───── Data to use
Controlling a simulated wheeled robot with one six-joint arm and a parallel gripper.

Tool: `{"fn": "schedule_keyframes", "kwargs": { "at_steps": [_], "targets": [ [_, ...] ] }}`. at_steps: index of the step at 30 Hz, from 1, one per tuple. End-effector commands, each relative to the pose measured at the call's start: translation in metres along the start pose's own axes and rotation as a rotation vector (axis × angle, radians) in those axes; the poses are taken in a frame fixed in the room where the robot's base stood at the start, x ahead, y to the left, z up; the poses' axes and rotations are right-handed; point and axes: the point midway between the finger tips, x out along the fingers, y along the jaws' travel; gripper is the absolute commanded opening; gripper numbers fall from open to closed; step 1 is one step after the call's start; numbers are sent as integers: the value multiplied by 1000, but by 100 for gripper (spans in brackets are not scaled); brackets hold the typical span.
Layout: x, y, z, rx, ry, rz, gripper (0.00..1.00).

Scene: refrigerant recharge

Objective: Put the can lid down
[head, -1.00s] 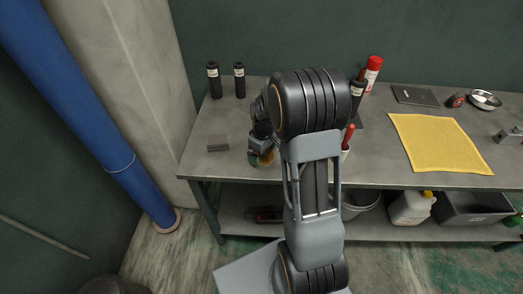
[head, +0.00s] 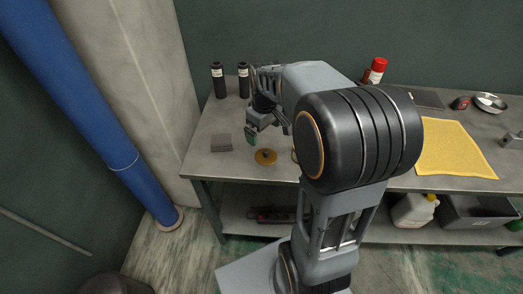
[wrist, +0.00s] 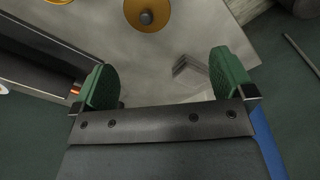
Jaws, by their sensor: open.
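The can lid (head: 265,157), a round gold disc with a dark central knob, lies flat on the workbench near its front edge. It also shows at the top of the wrist view (wrist: 147,14), its upper edge cut off by the frame. My gripper (head: 256,134) is above the bench, up and left of the lid in the head view. In the wrist view my gripper (wrist: 166,76) has its two green finger pads wide apart with nothing between them, clear of the lid.
A grey block (head: 221,143) sits left of the lid. Two black bottles (head: 219,80) stand at the back left. A red-capped can (head: 377,70), a yellow cloth (head: 452,150) and a metal bowl (head: 490,102) are to the right. My arm hides the bench's middle.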

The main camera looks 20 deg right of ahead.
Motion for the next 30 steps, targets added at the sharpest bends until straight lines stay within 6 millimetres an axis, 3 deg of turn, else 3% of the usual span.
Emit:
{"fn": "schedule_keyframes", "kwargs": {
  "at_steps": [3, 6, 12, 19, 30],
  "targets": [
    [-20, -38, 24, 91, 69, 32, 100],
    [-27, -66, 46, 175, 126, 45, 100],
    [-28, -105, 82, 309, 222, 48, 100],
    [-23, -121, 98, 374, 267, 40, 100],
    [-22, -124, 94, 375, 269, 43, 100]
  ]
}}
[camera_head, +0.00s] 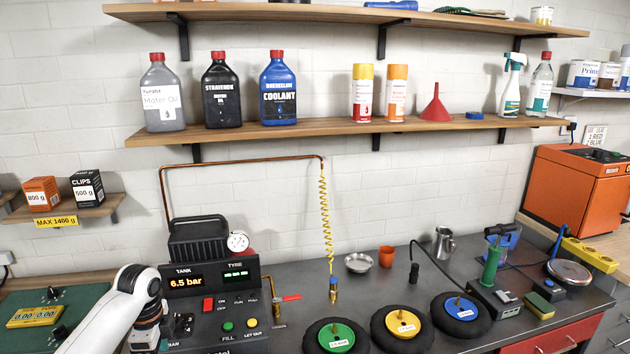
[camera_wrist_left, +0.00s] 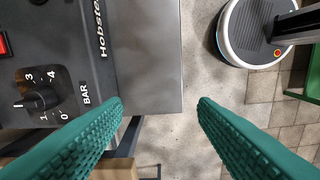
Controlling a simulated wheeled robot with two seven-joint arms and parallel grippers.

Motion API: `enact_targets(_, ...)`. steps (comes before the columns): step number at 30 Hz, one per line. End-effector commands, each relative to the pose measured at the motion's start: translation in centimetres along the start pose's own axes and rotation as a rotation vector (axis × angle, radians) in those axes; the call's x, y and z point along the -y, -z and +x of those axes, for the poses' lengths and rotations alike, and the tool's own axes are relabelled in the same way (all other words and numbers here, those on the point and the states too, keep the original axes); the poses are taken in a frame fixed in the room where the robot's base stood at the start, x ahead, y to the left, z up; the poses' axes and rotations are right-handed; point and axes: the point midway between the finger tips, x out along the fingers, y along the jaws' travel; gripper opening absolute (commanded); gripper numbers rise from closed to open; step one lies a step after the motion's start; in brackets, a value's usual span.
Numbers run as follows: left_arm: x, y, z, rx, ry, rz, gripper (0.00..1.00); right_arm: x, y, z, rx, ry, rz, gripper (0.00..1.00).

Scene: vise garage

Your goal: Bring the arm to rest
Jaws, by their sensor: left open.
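My left arm (camera_head: 122,312) comes in from the bottom left in the head view, in front of the compressor panel; its gripper is below the picture there. In the left wrist view my left gripper (camera_wrist_left: 160,105) shows two green ribbed fingers wide apart with nothing between them. My right gripper is not in either view.
The compressor (camera_head: 215,285) reads 6.5 bar. Wheels with green (camera_head: 335,335), yellow (camera_head: 402,327) and blue (camera_head: 461,308) hubs lie on the grey bench (camera_head: 390,285). A coiled yellow hose (camera_head: 326,215) hangs above. Shelves with bottles (camera_head: 221,95) line the wall.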

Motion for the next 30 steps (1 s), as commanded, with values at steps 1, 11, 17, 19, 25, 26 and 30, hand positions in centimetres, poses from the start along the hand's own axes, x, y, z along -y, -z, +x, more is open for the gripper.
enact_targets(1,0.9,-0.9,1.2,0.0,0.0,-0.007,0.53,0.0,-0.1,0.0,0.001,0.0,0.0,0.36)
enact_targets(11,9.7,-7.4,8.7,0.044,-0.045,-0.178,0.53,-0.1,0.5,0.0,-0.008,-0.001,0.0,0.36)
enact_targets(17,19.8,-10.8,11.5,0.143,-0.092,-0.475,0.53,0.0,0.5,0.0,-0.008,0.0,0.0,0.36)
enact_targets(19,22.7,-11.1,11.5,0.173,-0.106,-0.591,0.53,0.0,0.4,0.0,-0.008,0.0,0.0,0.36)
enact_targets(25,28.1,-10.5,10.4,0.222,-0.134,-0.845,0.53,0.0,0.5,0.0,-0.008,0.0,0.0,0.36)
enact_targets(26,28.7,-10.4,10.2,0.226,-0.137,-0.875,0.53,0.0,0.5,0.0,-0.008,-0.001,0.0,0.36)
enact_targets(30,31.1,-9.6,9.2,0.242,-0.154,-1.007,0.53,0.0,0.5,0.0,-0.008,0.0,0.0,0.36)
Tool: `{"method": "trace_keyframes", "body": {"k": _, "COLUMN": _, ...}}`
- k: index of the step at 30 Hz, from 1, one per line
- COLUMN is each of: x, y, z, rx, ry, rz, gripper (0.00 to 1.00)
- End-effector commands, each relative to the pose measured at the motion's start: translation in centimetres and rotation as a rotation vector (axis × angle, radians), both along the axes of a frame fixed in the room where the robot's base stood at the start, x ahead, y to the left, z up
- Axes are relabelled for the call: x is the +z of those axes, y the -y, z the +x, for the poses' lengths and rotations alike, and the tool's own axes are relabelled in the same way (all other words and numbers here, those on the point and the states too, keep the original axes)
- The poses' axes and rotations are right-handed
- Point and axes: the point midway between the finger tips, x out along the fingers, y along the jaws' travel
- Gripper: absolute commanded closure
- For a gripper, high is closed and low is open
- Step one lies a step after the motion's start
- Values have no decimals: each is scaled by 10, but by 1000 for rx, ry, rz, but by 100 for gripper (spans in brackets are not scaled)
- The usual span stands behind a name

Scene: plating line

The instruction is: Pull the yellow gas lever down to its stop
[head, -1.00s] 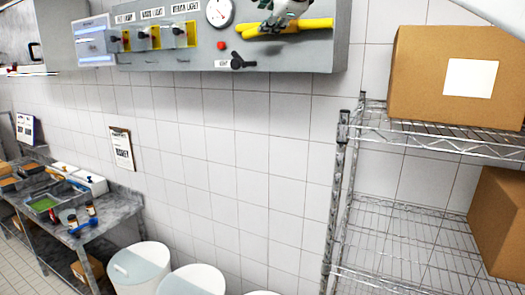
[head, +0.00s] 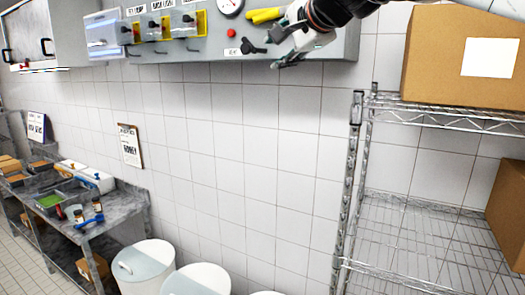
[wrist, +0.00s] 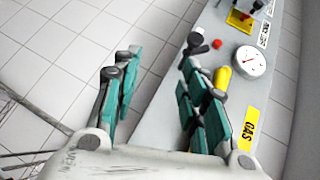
──────────
Task = Extract all lines of the records above that include "down".

Output of the exercise =
Objective: Put the can lid down
The instruction is: Pull the yellow gas lever down to its stop

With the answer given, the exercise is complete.